Rows about robot tasks
==========

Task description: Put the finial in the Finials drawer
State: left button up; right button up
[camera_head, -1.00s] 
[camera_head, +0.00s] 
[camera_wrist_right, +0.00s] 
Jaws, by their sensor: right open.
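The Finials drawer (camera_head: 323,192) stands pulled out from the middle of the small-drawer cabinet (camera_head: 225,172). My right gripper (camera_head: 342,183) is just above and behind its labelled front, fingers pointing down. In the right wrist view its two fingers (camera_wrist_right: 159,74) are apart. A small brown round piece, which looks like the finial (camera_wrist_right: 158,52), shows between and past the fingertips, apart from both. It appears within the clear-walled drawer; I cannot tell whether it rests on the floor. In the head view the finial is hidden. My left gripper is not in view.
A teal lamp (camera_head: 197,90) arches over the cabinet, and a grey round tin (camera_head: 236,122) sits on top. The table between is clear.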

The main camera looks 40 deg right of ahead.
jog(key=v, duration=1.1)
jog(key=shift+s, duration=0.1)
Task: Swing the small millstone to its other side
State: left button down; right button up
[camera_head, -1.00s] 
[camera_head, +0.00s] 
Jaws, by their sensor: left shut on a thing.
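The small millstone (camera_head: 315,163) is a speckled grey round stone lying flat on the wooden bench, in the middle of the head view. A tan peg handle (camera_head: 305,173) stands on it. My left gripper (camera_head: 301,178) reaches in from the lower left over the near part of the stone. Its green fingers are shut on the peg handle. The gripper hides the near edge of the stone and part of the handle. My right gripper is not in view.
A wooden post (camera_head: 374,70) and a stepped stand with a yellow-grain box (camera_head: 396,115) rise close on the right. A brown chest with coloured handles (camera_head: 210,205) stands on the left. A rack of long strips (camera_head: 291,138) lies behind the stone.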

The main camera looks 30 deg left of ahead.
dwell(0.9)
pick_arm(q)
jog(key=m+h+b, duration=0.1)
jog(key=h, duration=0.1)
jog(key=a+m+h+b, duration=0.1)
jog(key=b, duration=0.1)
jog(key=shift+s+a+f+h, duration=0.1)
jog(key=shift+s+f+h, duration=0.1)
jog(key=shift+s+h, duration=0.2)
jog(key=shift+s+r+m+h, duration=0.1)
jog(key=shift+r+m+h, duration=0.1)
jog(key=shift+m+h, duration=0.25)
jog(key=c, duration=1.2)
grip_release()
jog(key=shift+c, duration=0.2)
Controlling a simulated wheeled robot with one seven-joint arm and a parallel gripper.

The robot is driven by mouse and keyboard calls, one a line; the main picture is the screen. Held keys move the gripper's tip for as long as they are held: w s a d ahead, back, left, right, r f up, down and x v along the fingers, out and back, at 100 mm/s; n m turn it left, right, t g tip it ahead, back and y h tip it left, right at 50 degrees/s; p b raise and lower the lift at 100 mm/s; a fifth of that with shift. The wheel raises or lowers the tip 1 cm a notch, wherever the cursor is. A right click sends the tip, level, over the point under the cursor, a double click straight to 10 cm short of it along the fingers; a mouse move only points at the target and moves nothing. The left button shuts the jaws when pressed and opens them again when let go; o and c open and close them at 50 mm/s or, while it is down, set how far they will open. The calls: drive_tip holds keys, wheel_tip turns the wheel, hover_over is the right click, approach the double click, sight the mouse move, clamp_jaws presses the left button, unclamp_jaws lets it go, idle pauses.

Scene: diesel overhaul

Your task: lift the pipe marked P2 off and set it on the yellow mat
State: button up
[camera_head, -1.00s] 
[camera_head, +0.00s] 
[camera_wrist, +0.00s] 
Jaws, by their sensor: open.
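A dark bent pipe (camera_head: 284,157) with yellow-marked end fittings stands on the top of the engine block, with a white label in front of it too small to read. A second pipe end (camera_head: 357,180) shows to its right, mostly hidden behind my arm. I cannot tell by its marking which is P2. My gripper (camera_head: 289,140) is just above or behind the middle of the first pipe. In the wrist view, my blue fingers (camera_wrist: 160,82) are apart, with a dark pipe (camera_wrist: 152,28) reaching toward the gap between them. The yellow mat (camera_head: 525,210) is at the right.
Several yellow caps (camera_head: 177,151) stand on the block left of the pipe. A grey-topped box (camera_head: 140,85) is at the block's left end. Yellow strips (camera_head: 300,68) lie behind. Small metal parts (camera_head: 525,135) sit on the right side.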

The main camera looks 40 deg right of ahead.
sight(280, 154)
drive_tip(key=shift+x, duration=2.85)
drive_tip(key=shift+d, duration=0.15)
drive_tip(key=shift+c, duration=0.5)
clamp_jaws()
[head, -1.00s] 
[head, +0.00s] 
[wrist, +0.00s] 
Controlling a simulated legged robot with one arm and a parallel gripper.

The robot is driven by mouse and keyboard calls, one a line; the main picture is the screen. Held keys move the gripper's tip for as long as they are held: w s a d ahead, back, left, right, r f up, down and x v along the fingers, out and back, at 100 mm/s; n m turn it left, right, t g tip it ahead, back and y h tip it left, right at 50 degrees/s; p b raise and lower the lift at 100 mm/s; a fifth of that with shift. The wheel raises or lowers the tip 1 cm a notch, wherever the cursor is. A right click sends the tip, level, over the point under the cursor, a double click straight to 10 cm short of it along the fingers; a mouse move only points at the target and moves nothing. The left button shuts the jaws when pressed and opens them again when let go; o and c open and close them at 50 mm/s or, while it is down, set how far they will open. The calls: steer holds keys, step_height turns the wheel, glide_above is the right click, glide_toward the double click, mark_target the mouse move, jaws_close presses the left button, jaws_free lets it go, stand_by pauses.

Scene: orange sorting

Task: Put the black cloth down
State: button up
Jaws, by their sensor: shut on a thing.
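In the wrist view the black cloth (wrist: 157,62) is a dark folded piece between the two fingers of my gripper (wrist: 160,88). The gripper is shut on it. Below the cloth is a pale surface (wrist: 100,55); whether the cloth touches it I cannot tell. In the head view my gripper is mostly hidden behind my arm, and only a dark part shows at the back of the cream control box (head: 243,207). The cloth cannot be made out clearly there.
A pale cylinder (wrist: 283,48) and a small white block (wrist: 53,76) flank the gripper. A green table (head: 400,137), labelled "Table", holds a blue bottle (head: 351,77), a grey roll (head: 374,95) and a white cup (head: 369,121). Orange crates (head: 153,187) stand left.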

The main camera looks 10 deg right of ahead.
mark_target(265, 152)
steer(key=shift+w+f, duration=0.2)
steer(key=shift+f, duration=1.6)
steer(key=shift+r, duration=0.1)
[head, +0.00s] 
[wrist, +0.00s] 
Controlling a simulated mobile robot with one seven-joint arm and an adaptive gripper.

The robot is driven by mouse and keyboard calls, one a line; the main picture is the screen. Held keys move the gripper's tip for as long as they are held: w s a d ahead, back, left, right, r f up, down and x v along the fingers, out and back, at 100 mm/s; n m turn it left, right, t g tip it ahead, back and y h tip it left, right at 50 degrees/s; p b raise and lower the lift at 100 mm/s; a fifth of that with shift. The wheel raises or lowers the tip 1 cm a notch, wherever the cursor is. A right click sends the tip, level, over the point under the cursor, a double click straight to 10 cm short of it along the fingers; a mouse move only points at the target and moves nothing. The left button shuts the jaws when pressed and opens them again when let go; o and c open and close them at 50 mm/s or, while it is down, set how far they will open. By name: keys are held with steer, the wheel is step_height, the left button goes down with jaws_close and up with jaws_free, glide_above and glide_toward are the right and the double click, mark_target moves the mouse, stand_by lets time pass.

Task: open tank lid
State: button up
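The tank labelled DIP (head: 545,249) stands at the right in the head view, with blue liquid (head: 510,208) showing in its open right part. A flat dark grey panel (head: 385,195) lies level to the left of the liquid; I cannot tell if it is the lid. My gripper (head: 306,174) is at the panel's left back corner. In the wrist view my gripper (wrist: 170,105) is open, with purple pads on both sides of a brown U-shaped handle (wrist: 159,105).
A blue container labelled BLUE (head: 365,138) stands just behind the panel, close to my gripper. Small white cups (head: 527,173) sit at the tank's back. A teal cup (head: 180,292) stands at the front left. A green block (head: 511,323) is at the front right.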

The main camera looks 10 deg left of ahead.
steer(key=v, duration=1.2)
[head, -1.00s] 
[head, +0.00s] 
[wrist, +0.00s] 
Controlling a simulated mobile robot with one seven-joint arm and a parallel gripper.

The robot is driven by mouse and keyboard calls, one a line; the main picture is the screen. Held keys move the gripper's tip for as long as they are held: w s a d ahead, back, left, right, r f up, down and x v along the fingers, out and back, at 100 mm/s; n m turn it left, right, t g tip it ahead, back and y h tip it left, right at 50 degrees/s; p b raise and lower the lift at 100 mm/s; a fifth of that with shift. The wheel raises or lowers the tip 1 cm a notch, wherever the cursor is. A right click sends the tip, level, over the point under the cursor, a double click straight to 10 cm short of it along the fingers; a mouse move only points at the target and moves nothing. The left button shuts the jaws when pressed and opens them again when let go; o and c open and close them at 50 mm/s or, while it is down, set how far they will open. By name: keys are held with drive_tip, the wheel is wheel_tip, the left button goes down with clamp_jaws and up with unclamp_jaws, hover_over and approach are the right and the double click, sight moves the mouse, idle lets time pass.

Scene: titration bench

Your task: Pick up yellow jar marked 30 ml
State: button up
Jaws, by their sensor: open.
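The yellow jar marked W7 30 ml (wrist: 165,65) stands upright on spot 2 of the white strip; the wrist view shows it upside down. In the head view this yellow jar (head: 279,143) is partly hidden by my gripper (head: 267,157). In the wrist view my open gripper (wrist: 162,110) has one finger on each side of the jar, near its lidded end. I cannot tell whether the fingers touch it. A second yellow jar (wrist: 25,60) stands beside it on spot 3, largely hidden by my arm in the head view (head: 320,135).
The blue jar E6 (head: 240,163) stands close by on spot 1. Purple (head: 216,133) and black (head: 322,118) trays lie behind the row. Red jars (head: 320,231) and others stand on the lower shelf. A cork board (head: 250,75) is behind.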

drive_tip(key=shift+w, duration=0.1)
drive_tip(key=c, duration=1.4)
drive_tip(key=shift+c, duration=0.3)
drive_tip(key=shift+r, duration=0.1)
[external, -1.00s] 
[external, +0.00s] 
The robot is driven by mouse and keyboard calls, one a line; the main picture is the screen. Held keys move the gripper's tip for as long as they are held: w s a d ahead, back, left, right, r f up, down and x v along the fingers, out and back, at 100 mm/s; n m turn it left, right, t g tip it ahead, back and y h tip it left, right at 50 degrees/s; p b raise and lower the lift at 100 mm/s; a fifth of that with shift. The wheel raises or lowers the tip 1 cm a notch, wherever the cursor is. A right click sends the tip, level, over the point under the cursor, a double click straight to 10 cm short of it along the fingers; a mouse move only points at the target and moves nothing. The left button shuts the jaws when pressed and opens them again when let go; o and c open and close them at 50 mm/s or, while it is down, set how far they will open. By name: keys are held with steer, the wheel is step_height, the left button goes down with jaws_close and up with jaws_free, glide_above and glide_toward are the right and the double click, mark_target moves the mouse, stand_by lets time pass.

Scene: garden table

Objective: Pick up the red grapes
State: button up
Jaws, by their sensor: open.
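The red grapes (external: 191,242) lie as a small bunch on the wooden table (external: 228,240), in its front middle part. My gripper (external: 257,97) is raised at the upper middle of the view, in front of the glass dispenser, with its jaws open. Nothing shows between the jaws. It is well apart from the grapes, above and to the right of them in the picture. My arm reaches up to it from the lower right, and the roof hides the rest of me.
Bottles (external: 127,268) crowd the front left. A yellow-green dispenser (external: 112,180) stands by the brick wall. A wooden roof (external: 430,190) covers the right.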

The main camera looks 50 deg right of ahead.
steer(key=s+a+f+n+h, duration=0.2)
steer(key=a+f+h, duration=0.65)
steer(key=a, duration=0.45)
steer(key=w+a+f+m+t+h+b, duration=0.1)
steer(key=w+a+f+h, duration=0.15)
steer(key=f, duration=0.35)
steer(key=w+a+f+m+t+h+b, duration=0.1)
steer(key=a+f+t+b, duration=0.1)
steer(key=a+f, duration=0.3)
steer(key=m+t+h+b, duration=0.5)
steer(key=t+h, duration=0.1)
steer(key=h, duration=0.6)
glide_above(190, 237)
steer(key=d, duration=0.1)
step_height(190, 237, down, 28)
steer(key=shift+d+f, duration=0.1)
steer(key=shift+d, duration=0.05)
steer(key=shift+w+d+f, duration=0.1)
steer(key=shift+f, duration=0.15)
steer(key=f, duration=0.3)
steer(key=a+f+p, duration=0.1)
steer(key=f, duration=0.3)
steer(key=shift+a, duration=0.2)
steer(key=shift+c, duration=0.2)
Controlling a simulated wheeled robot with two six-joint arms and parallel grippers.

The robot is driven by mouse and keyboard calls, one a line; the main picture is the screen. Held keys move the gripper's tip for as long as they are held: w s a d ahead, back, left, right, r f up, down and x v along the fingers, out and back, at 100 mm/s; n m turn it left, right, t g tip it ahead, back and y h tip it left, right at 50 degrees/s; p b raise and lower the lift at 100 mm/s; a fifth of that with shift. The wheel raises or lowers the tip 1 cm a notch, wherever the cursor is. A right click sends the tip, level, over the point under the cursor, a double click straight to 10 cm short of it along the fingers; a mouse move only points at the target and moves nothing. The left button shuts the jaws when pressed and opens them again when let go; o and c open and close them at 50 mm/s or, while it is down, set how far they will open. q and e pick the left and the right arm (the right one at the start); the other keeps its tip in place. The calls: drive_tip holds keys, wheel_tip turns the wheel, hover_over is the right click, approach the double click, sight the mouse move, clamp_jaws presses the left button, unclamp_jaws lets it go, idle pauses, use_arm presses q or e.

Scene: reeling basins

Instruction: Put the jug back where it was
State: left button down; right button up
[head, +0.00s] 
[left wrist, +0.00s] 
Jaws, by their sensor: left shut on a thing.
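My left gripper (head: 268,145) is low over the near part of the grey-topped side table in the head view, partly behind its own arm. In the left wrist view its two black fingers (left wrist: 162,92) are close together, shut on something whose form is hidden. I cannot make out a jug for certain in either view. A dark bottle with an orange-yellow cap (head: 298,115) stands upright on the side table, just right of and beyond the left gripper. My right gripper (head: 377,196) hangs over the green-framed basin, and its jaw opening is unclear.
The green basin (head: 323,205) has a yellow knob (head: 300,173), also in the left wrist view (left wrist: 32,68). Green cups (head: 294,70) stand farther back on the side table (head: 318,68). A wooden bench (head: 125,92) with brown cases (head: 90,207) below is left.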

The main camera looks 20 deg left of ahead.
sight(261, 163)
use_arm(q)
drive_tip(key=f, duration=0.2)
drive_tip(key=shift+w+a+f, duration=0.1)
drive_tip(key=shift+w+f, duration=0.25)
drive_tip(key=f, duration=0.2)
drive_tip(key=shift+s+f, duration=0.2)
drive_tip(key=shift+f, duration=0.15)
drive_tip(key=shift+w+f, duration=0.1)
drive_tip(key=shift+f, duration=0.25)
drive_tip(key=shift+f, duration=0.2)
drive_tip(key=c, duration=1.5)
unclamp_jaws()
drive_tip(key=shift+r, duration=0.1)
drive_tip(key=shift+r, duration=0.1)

==========

§ Work to do: Return all lines of the material above in which the word "mobile" occurs.

§ Answer in full:
Controlling a simulated mobile robot with one seven-joint arm and an adaptive gripper.
Controlling a simulated mobile robot with one seven-joint arm and a parallel gripper.

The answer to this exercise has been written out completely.